Requirement: Write out the data below exactly as given, without any of its pictures.

Recorded information:
....................

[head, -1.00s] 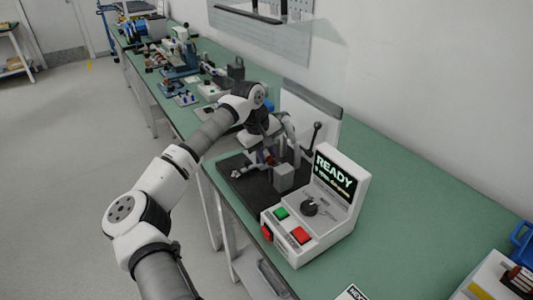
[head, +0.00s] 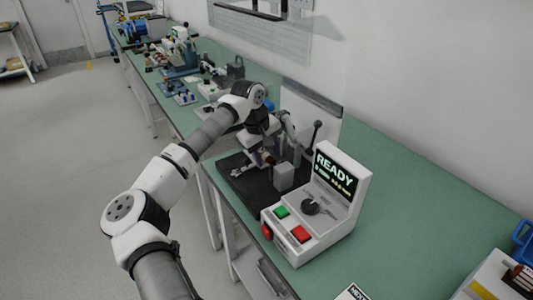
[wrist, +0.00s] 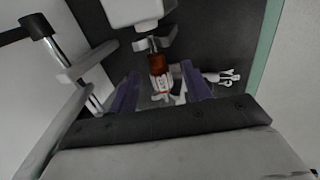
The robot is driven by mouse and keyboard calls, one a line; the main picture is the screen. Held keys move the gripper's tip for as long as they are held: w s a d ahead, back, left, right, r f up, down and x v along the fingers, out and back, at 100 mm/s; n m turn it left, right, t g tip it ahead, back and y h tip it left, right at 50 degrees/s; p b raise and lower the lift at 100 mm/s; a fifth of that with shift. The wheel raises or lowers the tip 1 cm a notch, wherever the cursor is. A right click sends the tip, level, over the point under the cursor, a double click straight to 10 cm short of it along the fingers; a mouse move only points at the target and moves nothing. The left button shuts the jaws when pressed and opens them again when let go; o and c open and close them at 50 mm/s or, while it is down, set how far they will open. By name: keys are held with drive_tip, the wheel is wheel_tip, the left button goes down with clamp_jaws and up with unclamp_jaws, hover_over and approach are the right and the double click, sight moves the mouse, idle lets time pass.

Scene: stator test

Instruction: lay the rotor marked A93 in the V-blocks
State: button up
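A rotor (wrist: 159,72) with a red-brown section, a pale marked band and a short metal shaft end shows between my fingers in the wrist view. Its marking is too small to read. My gripper (wrist: 161,92) is open, with a dark purple finger on each side of the rotor and visible gaps between. In the head view my gripper (head: 264,160) is low over the dark test fixture plate (head: 260,192), with a reddish bit of the rotor (head: 269,157) beside it. I cannot make out the V-blocks or whether the rotor rests in them.
A grey block (head: 284,176) stands on the plate, with a lever (head: 314,135) behind. The control box (head: 316,212) to the right reads READY. White leads with clips (wrist: 222,76) lie on the plate.

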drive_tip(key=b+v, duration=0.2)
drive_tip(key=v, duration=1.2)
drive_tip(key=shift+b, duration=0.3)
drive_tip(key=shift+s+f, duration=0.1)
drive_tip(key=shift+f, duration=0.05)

....................

Answer below:
[head, -1.00s] 
[head, +0.00s] 
[wrist, +0.00s] 
The robot is driven by mouse and keyboard calls, one a line; the main picture is the screen. Held keys move the gripper's tip for as long as they are held: w s a d ahead, back, left, right, r f up, down and x v along the fingers, out and back, at 100 mm/s; n m turn it left, right, t g tip it ahead, back and y h tip it left, right at 50 degrees/s; p b raise and lower the lift at 100 mm/s; a fifth of that with shift. The wheel raises or lowers the tip 1 cm a notch, wherever the cursor is. A right click sends the tip, level, over the point under the cursor, a double click straight to 10 cm short of it along the fingers; a mouse move only points at the target and moves nothing. The left button shuts the jaws when pressed and opens them again when let go; o and c open and close them at 50 mm/s or, while it is down, set how far they will open. By name: keys are held with drive_tip, the wheel is wheel_tip, the left button goes down with clamp_jaws and up with unclamp_jaws, hover_over and approach are the right and the double click, sight moves the mouse, idle lets time pass.

Scene: stator test

Instruction: lay the rotor marked A93 in the V-blocks
State: button up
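A rotor (wrist: 159,72) with a red-brown section, a pale marked band and a short metal shaft end shows between my fingers in the wrist view. Its marking is too small to read. My gripper (wrist: 161,92) is open, with a dark purple finger on each side of the rotor and visible gaps between. In the head view my gripper (head: 264,160) is low over the dark test fixture plate (head: 260,192), with a reddish bit of the rotor (head: 269,157) beside it. I cannot make out the V-blocks or whether the rotor rests in them.
A grey block (head: 284,176) stands on the plate, with a lever (head: 314,135) behind. The control box (head: 316,212) to the right reads READY. White leads with clips (wrist: 222,76) lie on the plate.

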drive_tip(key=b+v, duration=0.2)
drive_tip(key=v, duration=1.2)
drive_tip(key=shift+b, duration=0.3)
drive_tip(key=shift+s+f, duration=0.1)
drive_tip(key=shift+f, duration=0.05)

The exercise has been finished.